The Synopsis File System ([bj:96], [b:97]) provides a secure access mechanism to retrieve and manipulate large amounts of data within a wide-area file system. It hides the heterogeneity of data behind a logical interface to information based on typed synopses. Each synopsis is an object that encapsulates information about a single file in the form of attributes indexed for fast search and retrieval. The extensible type system allows users to define methods on each synopsis for customized display, access and manipulation of the synopsis content and the associated file. Since a synopsis is an object, its attributes and methods can also be inherited (composed) from other those of other synopses. A collection of synopses can be combined into a digest, that provides topic-based searches. Synopses and digests together can make content based access over very large heterogenous file systems more meaningful. Together, they can form the basis for locating and organizing information.
Like Nebula, the Synopsis File System introduces new abstractions to encapsulate information based on content. And like Prospero, it allows users to define how they want to organize and manipulate this information. However, it does not define how a user's hierarchical organization of information is kept consistent when the structure of the hierarchy changes (e.g., what happens if you interchange child and parent synopses in the synopsis hierarchy). That is, consistency criteria are specific to each synopsis object - not to the Synopsis File System as a whole. HAC, on the other hand, defines and enforces a "global" consistency criteria based on the hierarchy, and fully integrates path-name and content-based access in a file system. Though their basic approaches are different, we believe that HAC and the Synopsis File System can be used in conjunction to yield a very powerful tool for information retrieval.
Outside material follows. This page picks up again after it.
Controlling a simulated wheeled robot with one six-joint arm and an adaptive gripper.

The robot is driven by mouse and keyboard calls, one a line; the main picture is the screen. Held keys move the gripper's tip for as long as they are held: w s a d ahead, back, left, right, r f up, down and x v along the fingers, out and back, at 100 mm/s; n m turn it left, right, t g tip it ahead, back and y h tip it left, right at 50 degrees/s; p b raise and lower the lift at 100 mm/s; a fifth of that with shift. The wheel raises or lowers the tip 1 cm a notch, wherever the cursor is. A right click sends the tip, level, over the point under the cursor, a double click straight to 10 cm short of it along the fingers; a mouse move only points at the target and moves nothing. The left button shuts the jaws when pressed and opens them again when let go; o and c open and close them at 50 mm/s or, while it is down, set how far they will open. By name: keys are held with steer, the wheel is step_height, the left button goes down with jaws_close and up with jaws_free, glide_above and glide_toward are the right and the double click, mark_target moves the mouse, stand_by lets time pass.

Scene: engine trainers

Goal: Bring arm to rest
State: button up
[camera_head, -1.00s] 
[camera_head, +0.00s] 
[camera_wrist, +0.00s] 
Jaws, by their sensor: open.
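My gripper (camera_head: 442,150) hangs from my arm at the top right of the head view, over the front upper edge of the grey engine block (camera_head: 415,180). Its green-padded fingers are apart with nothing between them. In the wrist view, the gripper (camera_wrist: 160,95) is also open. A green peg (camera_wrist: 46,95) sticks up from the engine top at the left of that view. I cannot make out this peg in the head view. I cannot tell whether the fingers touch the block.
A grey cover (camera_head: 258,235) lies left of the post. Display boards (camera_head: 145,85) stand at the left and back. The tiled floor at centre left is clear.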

There are several other systems that address related issues ([neum:92], [bdhms:94]., [ckp:93]). In general, systems that are very flexible and powerful like Prospero do not have a consistency model, and systems that are intuitive and simple like the SFS offer consistency guarantees but are not as powerful and do not allow users to organize the information retrieved by name and content using the same file system. We believe that the HAC file system meets both these needs.